Home » Food » Give us this day, our daily plate

Give us this day, our daily plate

,
Give us this day, our daily plate

Photograph via Kailash Parbat

We’re generally given to bouts of great happiness when we’re around good food and drink. But we remember that day like yesterday when we had been served some sausages and mash in a dish that reminded us of a bedpan. Sure, enamel ware can look funky, but this was far from it. It was a sad, sad day because we couldn’t bring ourselves to eat a meal that looked like it belonged in the bog. Some of our friends at the table were amused by the rest of the dinner ware – an aluminium plate that redefined upcycled: Did the Arthur Road jail prisoners reject these?

Why can’t the best food be served in the best dinner ware?
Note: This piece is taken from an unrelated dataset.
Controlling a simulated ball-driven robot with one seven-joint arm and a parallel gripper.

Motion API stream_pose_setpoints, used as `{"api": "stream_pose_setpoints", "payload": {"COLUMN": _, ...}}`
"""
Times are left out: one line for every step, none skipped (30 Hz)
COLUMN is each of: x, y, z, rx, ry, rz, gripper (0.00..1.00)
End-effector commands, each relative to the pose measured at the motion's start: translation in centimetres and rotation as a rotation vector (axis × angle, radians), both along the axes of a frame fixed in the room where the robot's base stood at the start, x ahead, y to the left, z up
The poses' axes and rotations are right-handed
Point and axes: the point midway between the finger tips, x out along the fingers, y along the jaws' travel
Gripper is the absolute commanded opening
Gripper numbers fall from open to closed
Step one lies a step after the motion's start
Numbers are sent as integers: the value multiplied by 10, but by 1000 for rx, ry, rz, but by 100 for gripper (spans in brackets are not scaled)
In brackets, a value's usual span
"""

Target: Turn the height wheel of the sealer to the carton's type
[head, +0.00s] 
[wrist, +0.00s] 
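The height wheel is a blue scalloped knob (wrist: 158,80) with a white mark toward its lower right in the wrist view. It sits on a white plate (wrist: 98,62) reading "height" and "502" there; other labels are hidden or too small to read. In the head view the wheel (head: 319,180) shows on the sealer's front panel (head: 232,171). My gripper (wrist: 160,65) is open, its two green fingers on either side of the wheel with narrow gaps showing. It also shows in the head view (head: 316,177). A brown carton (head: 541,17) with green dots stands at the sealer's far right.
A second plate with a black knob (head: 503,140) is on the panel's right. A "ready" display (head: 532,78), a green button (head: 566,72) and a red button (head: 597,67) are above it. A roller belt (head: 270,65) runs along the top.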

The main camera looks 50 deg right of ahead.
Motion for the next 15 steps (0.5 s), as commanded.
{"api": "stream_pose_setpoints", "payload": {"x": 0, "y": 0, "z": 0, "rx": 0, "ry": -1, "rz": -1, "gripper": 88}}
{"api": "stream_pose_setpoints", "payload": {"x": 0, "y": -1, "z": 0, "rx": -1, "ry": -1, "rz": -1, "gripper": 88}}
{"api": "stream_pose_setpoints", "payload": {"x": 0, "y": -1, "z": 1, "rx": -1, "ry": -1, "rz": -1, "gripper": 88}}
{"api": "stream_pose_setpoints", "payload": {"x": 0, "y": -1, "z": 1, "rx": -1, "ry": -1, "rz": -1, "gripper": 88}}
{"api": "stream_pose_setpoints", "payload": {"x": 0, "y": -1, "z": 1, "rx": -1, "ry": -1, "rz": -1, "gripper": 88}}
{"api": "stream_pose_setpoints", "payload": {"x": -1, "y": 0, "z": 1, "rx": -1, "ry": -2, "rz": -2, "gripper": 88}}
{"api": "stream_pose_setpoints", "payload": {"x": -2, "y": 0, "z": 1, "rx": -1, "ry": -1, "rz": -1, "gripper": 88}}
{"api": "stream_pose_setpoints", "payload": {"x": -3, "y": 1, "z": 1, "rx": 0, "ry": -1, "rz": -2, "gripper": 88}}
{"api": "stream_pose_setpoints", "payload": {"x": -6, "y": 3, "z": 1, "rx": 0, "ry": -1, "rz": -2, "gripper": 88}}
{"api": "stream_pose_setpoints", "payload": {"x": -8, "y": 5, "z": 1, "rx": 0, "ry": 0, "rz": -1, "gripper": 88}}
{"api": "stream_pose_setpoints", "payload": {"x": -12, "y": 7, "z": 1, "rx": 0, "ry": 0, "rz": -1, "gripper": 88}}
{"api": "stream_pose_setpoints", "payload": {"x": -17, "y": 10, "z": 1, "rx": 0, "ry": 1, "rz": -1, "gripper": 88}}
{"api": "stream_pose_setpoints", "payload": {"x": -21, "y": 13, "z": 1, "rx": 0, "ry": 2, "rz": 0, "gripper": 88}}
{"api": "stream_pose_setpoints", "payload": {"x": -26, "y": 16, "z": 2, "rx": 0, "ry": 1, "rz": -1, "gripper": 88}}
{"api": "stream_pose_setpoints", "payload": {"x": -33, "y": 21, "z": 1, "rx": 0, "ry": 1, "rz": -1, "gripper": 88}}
This trend of gimmicky, bordering-on-bizarre dinner ware continues at the newly opened Kailash Parbat in Bandra, a 64-year-old restaurant that is clearly going through some senior citizen crisis. We love Kailash Parbat for its chaat and especially for its kokis, the snacky Sindhi flatbread. Nobody wants a gourmet fusion bar (we’re scared to find out whatever that maybe) from the house of Kailash  Parbat but that’s exactly what we’re getting along with food served in planters and kids’ kitchen sets and so on. We remember Central Mumbai restaurant Spice Klub serving chilli sauce in an annoying little toy pressure cooker that wouldn’t sit right. Then came the pani puris with the flavoured water filled in a syringe that had no charm to begin with and all we could think of was: What happened to cutlery that belonged on the dining table that served its purpose well? We’re joining this global movement to bring back plates at restaurants.

Pani in a syringe if you ever needed a reminder that your annual health check up was due.

If you haven’t got the memo as yet, this is it: It’s not cute and it never was.